■ **Task inputs**:

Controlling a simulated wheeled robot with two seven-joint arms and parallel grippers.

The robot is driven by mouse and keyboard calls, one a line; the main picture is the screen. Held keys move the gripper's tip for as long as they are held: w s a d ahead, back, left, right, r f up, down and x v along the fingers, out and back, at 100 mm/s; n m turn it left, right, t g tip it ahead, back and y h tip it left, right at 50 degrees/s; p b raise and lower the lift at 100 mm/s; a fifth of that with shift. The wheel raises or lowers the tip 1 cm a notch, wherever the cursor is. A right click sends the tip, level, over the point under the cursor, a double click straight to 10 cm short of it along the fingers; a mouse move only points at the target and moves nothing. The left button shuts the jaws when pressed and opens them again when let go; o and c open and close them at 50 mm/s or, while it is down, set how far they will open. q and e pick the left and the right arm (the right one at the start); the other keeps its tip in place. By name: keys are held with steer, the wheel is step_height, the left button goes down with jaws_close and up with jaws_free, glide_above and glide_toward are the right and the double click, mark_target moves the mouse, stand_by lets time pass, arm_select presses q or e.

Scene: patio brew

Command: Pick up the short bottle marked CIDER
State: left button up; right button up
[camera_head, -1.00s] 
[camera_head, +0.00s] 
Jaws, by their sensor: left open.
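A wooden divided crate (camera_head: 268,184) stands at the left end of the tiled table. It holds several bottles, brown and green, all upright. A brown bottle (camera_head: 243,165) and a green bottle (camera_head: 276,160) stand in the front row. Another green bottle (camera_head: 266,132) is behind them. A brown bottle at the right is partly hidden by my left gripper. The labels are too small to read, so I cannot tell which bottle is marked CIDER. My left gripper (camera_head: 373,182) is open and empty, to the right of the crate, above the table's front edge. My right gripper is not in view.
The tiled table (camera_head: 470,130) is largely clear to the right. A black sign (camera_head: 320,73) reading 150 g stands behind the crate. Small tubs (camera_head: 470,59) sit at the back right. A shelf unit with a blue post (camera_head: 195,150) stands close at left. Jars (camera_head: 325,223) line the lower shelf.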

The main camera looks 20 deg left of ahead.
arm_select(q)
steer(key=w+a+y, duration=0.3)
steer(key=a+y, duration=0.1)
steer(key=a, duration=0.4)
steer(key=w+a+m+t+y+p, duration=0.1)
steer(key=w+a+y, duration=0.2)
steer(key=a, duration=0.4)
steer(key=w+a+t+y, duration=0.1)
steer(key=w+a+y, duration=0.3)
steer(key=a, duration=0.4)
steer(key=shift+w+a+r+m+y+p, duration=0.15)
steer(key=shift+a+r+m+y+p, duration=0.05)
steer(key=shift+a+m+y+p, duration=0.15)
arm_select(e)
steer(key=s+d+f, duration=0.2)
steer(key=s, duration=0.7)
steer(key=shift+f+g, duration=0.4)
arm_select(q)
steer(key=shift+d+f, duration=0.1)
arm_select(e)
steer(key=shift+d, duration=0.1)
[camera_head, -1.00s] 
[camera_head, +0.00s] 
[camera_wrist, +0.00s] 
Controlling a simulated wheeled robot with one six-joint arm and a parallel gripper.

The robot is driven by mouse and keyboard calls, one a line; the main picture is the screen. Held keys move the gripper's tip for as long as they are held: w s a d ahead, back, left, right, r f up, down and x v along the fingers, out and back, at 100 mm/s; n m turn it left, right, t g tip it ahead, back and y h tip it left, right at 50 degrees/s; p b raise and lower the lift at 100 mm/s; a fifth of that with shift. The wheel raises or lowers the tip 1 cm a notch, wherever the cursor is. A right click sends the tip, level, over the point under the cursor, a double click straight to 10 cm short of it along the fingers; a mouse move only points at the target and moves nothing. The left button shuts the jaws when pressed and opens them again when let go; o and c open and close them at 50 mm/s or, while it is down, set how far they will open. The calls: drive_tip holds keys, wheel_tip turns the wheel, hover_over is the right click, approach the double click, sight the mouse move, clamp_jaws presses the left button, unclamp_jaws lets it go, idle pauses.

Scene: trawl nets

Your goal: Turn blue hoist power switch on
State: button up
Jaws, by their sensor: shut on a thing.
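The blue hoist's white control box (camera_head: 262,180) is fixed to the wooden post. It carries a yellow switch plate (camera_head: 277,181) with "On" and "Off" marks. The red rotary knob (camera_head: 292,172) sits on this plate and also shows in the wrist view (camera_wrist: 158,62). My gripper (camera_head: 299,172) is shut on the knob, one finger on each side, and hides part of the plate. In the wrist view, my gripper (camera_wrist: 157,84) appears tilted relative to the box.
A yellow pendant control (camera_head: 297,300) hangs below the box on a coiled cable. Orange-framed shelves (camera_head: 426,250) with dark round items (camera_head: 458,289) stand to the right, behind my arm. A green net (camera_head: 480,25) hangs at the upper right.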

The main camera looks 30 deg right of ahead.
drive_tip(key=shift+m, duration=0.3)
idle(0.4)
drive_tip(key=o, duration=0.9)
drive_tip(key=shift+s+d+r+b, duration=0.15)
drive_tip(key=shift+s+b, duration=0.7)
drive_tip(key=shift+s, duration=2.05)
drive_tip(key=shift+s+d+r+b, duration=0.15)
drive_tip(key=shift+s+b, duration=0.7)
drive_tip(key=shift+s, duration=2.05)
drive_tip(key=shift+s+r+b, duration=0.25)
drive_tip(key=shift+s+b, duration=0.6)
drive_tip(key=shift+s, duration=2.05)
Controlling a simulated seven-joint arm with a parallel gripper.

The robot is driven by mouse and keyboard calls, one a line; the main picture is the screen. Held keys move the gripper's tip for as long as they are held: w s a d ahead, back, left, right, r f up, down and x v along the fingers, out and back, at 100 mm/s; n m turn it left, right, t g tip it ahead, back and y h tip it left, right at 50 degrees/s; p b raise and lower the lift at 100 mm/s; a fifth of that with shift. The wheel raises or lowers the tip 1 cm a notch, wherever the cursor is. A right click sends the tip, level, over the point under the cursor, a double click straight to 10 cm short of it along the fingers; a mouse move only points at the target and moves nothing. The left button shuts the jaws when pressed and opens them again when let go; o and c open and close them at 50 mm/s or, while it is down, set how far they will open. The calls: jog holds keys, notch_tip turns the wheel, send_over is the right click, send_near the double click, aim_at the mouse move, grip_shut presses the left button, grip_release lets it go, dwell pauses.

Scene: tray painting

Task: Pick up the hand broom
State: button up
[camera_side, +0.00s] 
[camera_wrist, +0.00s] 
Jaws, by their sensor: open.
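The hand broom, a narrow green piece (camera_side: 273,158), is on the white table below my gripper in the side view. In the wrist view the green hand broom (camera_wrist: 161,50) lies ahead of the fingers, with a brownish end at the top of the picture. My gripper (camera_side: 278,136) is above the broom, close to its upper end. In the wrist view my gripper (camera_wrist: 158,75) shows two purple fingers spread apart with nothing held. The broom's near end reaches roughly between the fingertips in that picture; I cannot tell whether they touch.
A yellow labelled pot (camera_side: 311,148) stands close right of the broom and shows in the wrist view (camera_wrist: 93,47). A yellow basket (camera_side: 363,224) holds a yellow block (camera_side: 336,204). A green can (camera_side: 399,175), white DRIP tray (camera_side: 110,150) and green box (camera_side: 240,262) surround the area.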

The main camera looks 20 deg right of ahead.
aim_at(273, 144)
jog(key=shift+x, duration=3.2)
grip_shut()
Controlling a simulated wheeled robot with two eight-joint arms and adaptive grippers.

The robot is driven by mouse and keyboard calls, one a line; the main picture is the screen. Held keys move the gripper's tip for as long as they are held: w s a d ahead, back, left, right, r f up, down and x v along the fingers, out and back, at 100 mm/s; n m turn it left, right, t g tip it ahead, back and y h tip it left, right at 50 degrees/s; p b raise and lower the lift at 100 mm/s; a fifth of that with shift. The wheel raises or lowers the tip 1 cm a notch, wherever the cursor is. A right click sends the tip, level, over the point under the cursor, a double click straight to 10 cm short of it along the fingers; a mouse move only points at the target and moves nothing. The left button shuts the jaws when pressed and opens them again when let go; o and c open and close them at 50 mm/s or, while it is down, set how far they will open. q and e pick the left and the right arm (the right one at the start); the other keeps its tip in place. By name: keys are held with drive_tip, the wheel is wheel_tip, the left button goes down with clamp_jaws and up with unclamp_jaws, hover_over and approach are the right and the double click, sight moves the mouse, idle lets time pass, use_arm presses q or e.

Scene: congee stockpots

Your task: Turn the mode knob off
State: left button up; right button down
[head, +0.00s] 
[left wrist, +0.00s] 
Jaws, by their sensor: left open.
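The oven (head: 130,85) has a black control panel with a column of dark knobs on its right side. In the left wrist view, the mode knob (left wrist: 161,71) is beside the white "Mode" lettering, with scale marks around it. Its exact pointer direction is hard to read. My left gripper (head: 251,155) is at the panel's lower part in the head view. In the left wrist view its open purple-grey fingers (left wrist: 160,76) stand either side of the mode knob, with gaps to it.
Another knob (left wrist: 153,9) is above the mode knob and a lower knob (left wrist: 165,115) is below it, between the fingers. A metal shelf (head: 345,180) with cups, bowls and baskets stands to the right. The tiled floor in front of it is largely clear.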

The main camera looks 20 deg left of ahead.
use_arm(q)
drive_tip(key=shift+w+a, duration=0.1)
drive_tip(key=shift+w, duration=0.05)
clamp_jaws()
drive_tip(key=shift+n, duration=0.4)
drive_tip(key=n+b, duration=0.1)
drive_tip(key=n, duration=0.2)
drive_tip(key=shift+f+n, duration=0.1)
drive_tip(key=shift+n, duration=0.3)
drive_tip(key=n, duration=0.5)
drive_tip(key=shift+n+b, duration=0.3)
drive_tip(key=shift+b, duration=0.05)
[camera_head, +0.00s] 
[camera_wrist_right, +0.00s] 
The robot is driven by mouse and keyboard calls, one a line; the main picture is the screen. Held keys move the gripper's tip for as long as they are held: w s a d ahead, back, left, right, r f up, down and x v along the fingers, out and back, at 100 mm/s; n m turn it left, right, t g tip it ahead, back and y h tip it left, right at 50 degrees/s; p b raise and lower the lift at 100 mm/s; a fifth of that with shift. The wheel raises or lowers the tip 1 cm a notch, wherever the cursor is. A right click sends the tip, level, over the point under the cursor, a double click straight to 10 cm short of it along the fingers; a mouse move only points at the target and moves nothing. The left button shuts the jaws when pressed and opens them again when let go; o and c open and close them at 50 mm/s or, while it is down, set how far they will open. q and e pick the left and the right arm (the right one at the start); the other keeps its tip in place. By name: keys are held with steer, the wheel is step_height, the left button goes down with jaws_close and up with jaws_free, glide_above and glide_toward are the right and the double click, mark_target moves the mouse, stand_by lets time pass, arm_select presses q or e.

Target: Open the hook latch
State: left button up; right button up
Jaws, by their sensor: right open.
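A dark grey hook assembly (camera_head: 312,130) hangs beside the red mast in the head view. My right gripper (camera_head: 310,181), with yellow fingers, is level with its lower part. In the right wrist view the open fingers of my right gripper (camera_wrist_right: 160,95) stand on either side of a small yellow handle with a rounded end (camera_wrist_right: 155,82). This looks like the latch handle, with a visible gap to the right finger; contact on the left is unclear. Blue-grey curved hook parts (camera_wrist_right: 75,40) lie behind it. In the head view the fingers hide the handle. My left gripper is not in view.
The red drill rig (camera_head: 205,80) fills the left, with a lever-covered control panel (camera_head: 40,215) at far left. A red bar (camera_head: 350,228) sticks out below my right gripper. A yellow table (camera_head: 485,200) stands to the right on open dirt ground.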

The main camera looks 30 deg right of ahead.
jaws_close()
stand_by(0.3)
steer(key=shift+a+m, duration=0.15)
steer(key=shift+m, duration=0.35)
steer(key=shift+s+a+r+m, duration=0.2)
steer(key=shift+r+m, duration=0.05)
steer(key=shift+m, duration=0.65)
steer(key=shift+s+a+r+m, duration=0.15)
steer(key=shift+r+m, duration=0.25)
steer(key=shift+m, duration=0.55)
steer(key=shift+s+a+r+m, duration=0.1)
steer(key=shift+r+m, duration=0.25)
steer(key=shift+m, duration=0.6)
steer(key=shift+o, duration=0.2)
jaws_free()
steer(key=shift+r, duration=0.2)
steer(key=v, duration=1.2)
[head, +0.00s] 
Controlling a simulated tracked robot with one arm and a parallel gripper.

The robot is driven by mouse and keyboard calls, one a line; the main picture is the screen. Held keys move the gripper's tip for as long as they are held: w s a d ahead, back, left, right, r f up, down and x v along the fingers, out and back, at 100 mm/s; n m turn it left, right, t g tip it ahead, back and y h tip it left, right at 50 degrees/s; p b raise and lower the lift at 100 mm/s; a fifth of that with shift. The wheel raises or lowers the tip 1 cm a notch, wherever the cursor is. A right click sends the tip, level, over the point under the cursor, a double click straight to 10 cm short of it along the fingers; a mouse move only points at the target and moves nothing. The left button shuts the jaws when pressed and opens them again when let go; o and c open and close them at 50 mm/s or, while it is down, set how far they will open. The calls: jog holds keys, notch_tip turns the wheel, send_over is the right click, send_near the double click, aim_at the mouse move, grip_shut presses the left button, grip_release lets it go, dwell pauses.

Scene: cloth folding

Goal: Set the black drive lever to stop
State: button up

■ **The task**: Using the entries above, return each line in which the word "arms" occurs.

■ **Answer below**:
Controlling a simulated wheeled robot with two seven-joint arms and parallel grippers.
Controlling a simulated wheeled robot with two eight-joint arms and adaptive grippers.

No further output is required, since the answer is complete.